BEGIN
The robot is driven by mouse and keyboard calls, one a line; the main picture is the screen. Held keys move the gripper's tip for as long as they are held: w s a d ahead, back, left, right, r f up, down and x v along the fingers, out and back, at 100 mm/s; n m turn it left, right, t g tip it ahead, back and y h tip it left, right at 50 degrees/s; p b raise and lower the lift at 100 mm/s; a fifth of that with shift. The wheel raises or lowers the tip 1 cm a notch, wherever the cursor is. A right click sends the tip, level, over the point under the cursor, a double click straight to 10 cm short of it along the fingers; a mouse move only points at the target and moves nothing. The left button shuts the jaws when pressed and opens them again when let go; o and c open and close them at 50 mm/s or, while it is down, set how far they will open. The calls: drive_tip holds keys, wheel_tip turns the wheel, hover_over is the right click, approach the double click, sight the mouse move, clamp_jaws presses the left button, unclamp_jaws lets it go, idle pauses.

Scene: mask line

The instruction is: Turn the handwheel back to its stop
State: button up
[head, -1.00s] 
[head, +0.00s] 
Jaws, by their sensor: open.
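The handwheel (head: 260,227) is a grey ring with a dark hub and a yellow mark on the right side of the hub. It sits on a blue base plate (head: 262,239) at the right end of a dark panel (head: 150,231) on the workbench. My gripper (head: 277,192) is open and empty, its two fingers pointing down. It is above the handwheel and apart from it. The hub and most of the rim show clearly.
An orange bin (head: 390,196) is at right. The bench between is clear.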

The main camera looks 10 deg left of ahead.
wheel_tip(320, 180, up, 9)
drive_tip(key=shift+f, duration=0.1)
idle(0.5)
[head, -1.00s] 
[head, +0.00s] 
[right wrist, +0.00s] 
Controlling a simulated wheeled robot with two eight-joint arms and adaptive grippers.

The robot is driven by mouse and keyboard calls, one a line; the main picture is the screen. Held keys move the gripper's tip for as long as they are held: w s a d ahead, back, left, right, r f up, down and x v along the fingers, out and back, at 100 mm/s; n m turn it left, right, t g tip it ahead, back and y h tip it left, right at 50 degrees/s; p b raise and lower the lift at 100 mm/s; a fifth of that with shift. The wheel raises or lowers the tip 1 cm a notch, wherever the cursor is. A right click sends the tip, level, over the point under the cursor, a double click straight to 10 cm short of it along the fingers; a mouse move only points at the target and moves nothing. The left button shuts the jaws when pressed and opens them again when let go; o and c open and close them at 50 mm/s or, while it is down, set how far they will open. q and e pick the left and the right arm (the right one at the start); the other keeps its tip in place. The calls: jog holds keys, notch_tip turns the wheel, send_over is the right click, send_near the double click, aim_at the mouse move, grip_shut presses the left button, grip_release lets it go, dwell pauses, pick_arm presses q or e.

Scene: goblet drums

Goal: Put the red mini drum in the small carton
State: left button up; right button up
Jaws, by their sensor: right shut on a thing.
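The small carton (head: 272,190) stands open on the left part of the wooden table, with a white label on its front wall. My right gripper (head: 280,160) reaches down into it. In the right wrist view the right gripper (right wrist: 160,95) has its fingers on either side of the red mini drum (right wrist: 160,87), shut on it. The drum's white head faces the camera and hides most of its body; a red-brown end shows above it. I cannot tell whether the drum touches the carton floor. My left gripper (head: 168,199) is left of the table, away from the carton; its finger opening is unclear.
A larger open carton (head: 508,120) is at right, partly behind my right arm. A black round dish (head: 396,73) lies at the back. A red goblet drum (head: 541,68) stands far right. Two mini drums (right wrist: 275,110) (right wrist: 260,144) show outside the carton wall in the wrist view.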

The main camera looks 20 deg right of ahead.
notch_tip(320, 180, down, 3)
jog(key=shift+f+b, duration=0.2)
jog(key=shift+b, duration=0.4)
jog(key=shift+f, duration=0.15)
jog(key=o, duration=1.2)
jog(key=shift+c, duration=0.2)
END
## STATED TASK
Give back all the data exactly as written.

## OUTPUT OF THE EXERCISE
The robot is driven by mouse and keyboard calls, one a line; the main picture is the screen. Held keys move the gripper's tip for as long as they are held: w s a d ahead, back, left, right, r f up, down and x v along the fingers, out and back, at 100 mm/s; n m turn it left, right, t g tip it ahead, back and y h tip it left, right at 50 degrees/s; p b raise and lower the lift at 100 mm/s; a fifth of that with shift. The wheel raises or lowers the tip 1 cm a notch, wherever the cursor is. A right click sends the tip, level, over the point under the cursor, a double click straight to 10 cm short of it along the fingers; a mouse move only points at the target and moves nothing. The left button shuts the jaws when pressed and opens them again when let go; o and c open and close them at 50 mm/s or, while it is down, set how far they will open. The calls: drive_tip holds keys, wheel_tip turns the wheel, hover_over is the right click, approach the double click, sight the mouse move, clamp_jaws presses the left button, unclamp_jaws lets it go, idle pauses.

Scene: mask line

The instruction is: Turn the handwheel back to its stop
State: button up
[head, -1.00s] 
[head, +0.00s] 
Jaws, by their sensor: open.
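The handwheel (head: 260,227) is a grey ring with a dark hub and a yellow mark on the right side of the hub. It sits on a blue base plate (head: 262,239) at the right end of a dark panel (head: 150,231) on the workbench. My gripper (head: 277,192) is open and empty, its two fingers pointing down. It is above the handwheel and apart from it. The hub and most of the rim show clearly.
An orange bin (head: 390,196) is at right. The bench between is clear.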

The main camera looks 10 deg left of ahead.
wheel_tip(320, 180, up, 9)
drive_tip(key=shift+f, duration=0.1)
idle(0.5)
[head, -1.00s] 
[head, +0.00s] 
[right wrist, +0.00s] 
Controlling a simulated wheeled robot with two eight-joint arms and adaptive grippers.

The robot is driven by mouse and keyboard calls, one a line; the main picture is the screen. Held keys move the gripper's tip for as long as they are held: w s a d ahead, back, left, right, r f up, down and x v along the fingers, out and back, at 100 mm/s; n m turn it left, right, t g tip it ahead, back and y h tip it left, right at 50 degrees/s; p b raise and lower the lift at 100 mm/s; a fifth of that with shift. The wheel raises or lowers the tip 1 cm a notch, wherever the cursor is. A right click sends the tip, level, over the point under the cursor, a double click straight to 10 cm short of it along the fingers; a mouse move only points at the target and moves nothing. The left button shuts the jaws when pressed and opens them again when let go; o and c open and close them at 50 mm/s or, while it is down, set how far they will open. q and e pick the left and the right arm (the right one at the start); the other keeps its tip in place. The calls: jog holds keys, notch_tip turns the wheel, send_over is the right click, send_near the double click, aim_at the mouse move, grip_shut presses the left button, grip_release lets it go, dwell pauses, pick_arm presses q or e.

Scene: goblet drums

Goal: Put the red mini drum in the small carton
State: left button up; right button up
Jaws, by their sensor: right shut on a thing.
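The small carton (head: 272,190) stands open on the left part of the wooden table, with a white label on its front wall. My right gripper (head: 280,160) reaches down into it. In the right wrist view the right gripper (right wrist: 160,95) has its fingers on either side of the red mini drum (right wrist: 160,87), shut on it. The drum's white head faces the camera and hides most of its body; a red-brown end shows above it. I cannot tell whether the drum touches the carton floor. My left gripper (head: 168,199) is left of the table, away from the carton; its finger opening is unclear.
A larger open carton (head: 508,120) is at right, partly behind my right arm. A black round dish (head: 396,73) lies at the back. A red goblet drum (head: 541,68) stands far right. Two mini drums (right wrist: 275,110) (right wrist: 260,144) show outside the carton wall in the wrist view.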

The main camera looks 20 deg right of ahead.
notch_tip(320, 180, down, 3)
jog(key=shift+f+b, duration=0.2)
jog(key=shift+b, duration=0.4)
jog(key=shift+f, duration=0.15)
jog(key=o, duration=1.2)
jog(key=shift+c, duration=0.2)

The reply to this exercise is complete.